Fieldwork & Domain Exposure

4-month exposure (April–July 2026) across 6 manufacturing facilities, accompanying a mentor. Role: observation, learning, and hands-on wiring/panel work — not independent leadership or design.

MMKI
Suzuki
TMMIN
Daimler
Nipro
Tokai Rika
MMKI
Suzuki
TMMIN
Daimler
Nipro
Tokai Rika

Pattern 1 — Just-in-Time Supply Efficiency (2–3 Shift Cycle)

Observation: Manufacturing sites operate 2–3 shift cycles with minimal buffer inventory. Cost efficiency prioritized over storage.

Applied to FinTrack: Accounting admin also operates in high-frequency, low-inventory cycles (daily invoice batches, immediate reconciliation). The Telegram input model mirrors the JIT principle: immediate data capture, same-day P&L visibility, no backlog.

Pattern 2 — Operator Expertise via Standardization (Not Formal Training)

Observation: At MMKI, an SMK-educated magang operates sophisticated multi-axis nutrunner equipment — not from a 3-year engineering degree, but from standardized operation protocols and clear error-prevention mechanisms.

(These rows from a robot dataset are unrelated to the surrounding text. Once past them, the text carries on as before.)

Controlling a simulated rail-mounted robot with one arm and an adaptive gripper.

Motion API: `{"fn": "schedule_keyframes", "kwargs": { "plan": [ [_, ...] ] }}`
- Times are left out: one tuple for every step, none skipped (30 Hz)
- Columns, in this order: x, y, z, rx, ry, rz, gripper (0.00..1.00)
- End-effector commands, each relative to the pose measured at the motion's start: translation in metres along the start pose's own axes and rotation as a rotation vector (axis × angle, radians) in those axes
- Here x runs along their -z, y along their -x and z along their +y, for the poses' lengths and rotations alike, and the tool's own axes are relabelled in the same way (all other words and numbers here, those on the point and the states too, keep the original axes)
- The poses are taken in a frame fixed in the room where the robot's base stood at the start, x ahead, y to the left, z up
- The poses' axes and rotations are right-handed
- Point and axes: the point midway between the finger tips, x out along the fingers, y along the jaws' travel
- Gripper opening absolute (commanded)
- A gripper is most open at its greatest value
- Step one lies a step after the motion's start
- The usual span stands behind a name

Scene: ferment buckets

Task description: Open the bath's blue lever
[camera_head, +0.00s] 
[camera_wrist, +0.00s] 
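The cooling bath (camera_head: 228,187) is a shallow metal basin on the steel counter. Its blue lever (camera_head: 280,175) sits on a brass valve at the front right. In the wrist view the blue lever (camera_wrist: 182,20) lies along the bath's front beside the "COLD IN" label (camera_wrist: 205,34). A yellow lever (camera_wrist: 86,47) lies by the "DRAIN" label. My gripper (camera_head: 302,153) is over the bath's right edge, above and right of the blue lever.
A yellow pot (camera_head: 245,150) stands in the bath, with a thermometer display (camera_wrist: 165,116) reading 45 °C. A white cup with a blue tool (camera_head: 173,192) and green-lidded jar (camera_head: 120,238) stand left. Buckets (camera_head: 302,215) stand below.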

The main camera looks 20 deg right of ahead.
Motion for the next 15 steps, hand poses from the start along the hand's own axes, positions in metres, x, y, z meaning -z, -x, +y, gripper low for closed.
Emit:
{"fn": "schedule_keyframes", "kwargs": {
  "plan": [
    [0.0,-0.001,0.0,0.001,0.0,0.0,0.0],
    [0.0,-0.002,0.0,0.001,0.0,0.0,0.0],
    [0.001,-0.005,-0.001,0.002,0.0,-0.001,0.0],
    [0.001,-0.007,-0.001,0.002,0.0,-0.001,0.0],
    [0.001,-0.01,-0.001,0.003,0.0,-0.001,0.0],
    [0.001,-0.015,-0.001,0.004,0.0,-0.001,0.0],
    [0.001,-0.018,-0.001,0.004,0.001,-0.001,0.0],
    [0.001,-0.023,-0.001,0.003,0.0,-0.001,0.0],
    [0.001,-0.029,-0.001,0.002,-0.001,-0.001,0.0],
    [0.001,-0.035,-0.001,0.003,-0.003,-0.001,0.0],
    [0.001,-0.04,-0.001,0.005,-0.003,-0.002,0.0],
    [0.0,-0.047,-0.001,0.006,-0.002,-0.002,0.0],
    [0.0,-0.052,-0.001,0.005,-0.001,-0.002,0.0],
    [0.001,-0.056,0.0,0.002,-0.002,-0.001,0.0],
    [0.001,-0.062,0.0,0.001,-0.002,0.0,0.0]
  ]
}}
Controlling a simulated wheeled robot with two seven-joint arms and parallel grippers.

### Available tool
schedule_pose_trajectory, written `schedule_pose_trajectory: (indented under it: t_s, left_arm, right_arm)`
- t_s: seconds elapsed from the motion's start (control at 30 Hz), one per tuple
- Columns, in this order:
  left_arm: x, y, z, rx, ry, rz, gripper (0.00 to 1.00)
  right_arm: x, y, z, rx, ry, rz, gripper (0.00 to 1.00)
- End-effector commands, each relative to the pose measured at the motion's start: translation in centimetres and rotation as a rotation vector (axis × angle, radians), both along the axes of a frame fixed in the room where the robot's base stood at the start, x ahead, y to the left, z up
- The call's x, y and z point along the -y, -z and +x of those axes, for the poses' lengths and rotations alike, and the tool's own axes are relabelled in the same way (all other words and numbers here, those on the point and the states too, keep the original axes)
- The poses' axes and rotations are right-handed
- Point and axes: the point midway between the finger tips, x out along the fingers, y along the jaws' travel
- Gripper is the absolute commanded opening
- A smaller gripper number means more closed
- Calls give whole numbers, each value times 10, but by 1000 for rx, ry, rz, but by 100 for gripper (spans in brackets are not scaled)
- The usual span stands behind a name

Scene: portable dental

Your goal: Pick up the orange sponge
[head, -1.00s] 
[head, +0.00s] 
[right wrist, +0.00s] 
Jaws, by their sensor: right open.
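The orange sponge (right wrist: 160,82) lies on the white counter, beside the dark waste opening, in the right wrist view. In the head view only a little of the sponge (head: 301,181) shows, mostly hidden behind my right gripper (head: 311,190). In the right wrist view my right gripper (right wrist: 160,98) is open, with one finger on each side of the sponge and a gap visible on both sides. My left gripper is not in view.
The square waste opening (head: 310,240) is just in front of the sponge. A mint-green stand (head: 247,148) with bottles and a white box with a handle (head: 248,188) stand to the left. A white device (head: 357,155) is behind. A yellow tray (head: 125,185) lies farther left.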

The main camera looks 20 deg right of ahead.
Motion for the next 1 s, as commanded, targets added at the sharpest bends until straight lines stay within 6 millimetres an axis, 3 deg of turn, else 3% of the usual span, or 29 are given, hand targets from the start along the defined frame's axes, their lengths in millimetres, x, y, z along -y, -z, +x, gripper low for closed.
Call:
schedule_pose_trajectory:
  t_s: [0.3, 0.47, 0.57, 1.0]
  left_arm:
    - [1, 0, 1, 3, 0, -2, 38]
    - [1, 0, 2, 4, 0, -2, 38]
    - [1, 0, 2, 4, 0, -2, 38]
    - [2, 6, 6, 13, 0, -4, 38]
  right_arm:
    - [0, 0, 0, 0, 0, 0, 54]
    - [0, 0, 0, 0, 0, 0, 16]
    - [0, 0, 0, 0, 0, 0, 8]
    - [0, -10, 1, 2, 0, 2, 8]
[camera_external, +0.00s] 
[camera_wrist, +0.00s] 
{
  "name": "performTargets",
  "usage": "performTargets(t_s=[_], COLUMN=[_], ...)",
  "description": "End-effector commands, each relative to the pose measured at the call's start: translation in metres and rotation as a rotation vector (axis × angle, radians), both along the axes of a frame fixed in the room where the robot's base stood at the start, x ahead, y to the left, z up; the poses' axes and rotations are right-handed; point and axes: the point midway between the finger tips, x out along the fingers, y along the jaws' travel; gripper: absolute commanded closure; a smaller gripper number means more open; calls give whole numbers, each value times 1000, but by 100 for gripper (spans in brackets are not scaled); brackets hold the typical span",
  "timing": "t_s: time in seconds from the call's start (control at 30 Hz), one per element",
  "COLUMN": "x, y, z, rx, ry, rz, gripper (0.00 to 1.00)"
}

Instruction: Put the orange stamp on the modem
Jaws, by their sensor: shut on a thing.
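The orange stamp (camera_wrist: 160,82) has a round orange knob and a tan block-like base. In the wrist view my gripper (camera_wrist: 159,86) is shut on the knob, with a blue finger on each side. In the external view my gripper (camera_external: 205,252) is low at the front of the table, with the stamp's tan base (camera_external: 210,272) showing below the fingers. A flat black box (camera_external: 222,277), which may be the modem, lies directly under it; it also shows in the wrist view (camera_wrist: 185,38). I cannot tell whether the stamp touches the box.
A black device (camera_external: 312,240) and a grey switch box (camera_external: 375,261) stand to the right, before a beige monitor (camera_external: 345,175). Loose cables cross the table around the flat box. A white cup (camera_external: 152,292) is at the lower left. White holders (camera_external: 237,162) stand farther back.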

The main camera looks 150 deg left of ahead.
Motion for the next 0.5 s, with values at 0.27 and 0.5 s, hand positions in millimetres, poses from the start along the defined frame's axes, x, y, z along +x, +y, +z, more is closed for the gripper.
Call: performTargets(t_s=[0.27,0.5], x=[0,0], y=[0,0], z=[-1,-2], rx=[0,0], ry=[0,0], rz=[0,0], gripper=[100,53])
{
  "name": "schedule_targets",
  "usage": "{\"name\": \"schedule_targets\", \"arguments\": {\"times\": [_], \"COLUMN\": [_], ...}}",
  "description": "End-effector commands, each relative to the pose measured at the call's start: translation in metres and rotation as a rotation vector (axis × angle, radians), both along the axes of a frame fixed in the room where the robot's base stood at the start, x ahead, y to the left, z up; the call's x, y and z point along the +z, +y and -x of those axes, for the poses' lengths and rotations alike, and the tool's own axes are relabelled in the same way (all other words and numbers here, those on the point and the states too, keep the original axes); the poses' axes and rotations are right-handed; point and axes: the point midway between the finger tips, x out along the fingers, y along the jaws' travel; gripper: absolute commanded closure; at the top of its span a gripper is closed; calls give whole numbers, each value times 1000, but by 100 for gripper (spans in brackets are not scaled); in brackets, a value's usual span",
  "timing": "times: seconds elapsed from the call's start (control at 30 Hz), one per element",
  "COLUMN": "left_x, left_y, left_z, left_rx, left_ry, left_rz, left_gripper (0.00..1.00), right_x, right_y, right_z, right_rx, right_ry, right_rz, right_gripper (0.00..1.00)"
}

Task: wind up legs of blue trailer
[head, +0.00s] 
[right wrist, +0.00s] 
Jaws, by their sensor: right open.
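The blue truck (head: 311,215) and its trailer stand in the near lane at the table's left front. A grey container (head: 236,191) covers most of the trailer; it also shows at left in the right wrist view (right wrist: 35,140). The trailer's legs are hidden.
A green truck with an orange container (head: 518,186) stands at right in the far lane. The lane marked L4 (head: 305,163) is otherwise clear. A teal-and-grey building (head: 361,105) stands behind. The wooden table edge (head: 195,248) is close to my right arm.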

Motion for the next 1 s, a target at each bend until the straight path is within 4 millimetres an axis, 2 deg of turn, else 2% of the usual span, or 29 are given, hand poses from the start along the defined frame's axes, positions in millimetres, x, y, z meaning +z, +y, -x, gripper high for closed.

Applied to FinTrack: The Telegram interface is a standardized operation protocol for accounting. SMK-level admin inputs transaction data (not journals); the system handles the expert logic — reconciliation, allocation, P&L assembly.

When designing systems — automation or software — I start from real operator reality: what can this person actually do, what constraints exist, and what can be standardized. This is the bridge between field knowledge and software design.